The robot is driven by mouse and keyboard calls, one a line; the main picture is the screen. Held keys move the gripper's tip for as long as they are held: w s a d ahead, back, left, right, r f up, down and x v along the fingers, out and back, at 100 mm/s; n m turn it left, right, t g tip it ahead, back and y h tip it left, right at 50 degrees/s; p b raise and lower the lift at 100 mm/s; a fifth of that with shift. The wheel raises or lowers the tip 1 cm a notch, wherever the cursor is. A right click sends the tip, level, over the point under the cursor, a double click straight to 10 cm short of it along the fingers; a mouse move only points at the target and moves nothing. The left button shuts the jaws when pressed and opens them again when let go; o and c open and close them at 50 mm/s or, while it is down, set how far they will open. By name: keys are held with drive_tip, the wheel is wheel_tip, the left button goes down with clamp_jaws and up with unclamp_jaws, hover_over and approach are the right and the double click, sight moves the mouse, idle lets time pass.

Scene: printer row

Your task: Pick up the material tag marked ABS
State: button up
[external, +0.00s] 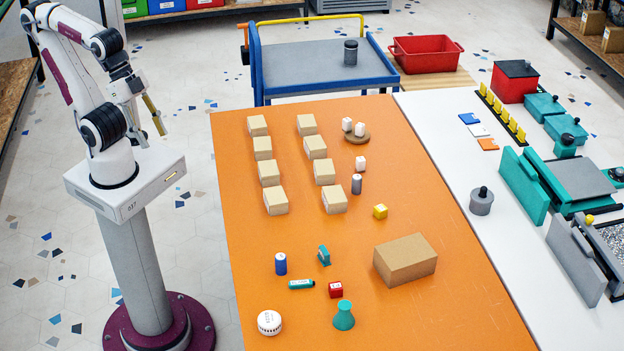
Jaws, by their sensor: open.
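Three small flat pieces lie in a short row on the white table: a blue one (469,118), a white one (478,130) and an orange one (488,144). They look like tags, but no lettering can be read at this size, so I cannot tell which one is marked ABS. My gripper (148,122) is open and raised at the left, beyond the orange table's left edge. It is far from the flat pieces and holds nothing that I can see.
The orange table (440,290) carries two columns of cardboard boxes (269,173), a larger carton (405,259) and several small items. A yellow-pegged rack (503,118) stands just right of the flat pieces. A grey lidded pot (481,201) and a teal press (525,185) stand nearer the front.

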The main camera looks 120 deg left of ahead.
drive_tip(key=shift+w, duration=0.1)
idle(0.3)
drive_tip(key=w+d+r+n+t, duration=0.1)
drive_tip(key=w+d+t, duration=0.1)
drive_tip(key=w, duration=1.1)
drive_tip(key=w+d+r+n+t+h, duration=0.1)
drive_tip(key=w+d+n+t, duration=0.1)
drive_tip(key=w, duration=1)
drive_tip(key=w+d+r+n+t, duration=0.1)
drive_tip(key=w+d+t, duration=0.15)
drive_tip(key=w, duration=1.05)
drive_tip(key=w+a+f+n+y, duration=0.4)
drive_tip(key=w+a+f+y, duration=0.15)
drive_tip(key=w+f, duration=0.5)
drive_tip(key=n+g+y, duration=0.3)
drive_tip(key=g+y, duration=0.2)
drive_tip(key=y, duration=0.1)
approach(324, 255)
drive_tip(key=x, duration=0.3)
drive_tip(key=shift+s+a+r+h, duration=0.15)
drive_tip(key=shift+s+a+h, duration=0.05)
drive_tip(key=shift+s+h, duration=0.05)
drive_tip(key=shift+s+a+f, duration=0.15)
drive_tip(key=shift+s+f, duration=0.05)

=== WHAT NEEDS TO BE DONE ===
Restate each line from the start of the listing through the line bearing "[external, +0.00s]" word for word. Drop the pictures.

=== OUTPUT OF THE TASK ===
The robot is driven by mouse and keyboard calls, one a line; the main picture is the screen. Held keys move the gripper's tip for as long as they are held: w s a d ahead, back, left, right, r f up, down and x v along the fingers, out and back, at 100 mm/s; n m turn it left, right, t g tip it ahead, back and y h tip it left, right at 50 degrees/s; p b raise and lower the lift at 100 mm/s; a fifth of that with shift. The wheel raises or lowers the tip 1 cm a notch, wherever the cursor is. A right click sends the tip, level, over the point under the cursor, a double click straight to 10 cm short of it along the fingers; a mouse move only points at the target and moves nothing. The left button shuts the jaws when pressed and opens them again when let go; o and c open and close them at 50 mm/s or, while it is down, set how far they will open. By name: keys are held with drive_tip, the wheel is wheel_tip, the left button goes down with clamp_jaws and up with unclamp_jaws, hover_over and approach are the right and the double click, sight moves the mouse, idle lets time pass.

Scene: printer row

Your task: Pick up the material tag marked ABS
State: button up
[external, +0.00s] 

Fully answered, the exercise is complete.